# [Stated exercise]
Tell how many lines have the string "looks" in them, and write nothing besides the number.

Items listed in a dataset
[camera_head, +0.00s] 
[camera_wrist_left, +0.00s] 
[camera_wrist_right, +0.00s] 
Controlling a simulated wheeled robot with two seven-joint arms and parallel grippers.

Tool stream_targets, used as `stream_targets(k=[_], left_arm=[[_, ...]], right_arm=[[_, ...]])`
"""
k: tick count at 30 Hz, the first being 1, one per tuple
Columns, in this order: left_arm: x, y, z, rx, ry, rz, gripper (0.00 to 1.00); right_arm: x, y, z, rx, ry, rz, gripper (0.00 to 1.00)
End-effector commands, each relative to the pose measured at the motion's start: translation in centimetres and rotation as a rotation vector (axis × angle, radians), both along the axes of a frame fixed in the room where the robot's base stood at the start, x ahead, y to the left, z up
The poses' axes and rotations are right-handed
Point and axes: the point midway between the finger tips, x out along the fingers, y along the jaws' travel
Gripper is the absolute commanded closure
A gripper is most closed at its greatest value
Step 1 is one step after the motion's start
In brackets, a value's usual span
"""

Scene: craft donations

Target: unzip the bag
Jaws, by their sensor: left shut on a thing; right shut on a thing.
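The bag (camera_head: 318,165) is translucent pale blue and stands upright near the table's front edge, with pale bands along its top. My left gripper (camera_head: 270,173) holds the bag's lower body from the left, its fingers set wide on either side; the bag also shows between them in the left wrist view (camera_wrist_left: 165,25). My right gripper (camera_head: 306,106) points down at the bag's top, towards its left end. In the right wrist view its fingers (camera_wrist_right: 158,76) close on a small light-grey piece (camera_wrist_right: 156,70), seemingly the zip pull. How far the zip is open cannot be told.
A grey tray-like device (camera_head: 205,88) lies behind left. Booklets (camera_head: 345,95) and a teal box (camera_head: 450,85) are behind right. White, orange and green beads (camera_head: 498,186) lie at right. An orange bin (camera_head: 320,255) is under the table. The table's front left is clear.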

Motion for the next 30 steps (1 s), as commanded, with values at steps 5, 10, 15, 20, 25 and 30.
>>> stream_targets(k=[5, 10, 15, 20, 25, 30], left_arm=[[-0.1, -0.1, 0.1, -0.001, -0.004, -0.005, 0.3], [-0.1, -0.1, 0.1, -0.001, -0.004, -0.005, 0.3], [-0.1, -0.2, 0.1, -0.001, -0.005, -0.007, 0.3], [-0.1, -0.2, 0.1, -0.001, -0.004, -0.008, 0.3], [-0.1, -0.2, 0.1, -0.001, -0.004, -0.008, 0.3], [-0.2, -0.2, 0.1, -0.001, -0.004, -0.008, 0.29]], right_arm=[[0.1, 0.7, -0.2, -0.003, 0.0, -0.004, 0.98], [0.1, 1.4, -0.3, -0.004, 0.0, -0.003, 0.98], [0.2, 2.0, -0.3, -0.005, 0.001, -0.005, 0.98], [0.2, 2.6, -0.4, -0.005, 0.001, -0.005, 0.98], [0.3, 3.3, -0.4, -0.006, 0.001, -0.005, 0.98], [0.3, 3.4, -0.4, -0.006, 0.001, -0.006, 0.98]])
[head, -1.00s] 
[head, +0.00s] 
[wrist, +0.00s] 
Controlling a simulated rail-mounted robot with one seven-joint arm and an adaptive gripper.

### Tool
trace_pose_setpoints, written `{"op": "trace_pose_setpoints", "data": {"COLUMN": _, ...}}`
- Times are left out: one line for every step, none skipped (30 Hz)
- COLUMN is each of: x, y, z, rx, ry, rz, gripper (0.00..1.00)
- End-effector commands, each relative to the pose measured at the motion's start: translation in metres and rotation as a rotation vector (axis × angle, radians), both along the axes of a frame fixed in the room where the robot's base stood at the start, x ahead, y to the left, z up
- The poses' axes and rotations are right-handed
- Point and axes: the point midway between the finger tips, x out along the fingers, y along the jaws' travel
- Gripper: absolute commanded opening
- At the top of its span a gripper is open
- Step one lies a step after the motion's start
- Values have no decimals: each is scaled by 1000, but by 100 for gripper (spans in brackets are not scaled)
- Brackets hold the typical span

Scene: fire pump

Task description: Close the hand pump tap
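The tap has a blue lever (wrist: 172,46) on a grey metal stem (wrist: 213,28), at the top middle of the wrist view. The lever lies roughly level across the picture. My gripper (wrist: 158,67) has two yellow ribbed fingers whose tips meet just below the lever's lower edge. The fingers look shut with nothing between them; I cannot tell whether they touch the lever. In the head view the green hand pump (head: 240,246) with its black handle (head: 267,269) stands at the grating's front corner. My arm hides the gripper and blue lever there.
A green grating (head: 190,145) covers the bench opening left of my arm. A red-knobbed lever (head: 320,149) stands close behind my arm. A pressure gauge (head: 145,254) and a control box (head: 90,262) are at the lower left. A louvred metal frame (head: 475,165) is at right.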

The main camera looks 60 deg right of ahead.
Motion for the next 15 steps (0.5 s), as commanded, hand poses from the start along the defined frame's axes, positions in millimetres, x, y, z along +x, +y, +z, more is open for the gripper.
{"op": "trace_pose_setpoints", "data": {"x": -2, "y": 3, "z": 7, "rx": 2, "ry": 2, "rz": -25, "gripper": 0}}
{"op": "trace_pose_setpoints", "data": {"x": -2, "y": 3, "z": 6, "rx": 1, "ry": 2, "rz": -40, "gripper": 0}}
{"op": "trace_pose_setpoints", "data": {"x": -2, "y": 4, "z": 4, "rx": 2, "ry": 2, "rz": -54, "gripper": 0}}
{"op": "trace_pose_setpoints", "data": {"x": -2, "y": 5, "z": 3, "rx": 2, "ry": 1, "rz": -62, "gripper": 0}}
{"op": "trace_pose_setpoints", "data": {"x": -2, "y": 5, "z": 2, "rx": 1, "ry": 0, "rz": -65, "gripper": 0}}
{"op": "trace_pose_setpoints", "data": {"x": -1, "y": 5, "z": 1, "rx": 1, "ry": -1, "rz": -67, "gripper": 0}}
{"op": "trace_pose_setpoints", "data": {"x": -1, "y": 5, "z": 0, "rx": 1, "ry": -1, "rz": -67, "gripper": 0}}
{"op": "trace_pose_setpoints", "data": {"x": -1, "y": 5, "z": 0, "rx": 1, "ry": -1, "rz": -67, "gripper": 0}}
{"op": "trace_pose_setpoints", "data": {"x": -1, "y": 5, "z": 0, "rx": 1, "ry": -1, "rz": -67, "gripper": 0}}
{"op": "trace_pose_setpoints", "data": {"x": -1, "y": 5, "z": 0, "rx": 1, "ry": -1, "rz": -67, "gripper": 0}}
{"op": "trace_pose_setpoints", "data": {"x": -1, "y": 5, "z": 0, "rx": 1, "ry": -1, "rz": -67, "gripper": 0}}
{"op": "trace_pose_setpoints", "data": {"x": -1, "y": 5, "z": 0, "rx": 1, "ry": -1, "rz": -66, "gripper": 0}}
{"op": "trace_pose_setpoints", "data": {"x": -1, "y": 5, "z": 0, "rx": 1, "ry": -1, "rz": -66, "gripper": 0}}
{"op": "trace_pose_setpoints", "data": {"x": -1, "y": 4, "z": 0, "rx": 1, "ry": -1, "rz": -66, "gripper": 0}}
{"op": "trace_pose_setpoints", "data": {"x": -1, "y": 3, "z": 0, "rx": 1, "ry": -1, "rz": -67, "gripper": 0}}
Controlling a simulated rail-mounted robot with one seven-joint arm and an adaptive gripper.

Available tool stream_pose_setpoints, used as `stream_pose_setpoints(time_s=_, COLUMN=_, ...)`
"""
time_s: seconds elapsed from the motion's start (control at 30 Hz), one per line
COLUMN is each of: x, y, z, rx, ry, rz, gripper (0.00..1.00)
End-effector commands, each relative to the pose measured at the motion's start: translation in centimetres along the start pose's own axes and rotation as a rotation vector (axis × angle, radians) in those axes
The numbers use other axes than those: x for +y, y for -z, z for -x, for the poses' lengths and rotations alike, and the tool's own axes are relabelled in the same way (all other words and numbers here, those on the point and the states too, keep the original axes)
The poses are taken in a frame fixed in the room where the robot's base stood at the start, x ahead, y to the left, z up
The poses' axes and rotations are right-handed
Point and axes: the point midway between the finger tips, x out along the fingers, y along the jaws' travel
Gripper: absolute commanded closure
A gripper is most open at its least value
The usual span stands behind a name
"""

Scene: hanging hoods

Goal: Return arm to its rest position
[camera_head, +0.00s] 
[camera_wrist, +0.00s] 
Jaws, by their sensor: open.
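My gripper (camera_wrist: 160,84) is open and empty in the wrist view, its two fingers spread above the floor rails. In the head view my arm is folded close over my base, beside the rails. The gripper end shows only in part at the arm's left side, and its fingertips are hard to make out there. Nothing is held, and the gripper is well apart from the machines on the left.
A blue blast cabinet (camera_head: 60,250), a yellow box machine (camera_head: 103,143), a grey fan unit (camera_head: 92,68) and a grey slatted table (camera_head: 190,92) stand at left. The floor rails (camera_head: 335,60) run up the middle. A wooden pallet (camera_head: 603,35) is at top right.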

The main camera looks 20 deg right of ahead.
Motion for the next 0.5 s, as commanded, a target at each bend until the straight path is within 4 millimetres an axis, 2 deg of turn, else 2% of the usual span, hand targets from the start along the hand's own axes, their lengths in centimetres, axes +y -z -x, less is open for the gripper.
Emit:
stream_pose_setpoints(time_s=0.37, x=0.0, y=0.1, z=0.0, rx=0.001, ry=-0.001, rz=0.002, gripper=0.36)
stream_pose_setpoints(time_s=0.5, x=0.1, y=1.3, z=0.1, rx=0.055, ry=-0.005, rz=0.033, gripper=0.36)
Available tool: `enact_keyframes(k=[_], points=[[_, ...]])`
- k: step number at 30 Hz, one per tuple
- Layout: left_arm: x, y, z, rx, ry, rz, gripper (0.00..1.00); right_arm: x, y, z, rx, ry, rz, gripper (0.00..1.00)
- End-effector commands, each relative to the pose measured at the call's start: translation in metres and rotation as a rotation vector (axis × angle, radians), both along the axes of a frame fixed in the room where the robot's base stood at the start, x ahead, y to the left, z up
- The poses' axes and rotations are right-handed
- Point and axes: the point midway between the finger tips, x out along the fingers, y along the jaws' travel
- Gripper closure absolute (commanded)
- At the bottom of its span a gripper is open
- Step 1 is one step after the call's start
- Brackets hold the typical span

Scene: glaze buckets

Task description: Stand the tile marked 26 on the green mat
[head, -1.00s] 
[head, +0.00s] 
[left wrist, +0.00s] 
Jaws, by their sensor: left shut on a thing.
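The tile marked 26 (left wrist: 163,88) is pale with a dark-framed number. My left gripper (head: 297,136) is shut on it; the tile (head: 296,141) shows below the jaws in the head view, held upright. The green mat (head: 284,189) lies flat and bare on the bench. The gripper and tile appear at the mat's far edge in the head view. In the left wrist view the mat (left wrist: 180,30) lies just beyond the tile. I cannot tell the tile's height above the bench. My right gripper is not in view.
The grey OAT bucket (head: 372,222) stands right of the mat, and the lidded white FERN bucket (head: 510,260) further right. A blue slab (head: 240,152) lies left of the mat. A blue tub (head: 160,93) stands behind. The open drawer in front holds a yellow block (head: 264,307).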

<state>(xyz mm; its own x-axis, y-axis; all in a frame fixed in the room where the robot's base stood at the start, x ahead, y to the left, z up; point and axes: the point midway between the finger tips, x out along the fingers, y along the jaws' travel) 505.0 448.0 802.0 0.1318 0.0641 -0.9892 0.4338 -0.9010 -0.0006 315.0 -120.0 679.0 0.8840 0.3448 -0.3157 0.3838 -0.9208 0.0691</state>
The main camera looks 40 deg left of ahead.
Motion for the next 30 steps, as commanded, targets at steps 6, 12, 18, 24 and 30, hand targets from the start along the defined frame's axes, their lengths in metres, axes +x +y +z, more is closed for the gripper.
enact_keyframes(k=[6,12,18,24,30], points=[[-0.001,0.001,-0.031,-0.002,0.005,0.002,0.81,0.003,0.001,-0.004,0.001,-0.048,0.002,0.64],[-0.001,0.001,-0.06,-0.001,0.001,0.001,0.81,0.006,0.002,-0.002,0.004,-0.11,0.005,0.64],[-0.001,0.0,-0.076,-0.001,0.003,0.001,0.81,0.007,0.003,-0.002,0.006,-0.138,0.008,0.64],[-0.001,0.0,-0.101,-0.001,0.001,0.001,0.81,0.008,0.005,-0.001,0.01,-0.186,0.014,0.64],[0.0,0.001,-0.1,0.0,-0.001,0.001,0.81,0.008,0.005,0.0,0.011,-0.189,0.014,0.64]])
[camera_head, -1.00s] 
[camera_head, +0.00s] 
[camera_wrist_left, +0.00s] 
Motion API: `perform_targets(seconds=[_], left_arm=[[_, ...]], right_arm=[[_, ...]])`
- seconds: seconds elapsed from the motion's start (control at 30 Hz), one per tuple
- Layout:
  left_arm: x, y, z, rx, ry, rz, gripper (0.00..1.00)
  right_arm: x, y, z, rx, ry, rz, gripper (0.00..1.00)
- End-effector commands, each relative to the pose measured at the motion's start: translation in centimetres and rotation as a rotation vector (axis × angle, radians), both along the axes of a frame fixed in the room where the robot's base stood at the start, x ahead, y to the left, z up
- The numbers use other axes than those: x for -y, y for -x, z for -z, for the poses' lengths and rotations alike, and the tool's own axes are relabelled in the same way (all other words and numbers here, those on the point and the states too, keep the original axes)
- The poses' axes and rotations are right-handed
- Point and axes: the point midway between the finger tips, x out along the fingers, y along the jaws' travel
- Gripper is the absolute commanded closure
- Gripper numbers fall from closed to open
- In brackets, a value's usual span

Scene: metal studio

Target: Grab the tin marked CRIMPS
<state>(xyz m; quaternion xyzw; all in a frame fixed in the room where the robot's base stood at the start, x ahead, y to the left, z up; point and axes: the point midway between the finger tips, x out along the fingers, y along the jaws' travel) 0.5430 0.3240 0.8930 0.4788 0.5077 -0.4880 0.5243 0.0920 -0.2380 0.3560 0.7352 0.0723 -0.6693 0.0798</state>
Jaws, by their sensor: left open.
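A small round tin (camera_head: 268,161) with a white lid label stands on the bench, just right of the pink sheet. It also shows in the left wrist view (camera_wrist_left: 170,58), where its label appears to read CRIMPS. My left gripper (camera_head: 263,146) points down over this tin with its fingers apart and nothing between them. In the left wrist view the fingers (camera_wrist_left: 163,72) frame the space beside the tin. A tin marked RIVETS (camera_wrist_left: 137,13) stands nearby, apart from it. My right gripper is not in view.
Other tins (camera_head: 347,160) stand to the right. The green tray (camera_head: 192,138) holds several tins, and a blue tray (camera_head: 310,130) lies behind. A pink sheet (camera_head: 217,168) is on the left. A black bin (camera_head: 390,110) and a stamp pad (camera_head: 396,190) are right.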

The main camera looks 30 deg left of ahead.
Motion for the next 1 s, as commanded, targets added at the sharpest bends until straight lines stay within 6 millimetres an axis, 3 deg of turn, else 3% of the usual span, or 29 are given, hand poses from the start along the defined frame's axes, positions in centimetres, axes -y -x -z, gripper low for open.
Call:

# [Exercise response]
4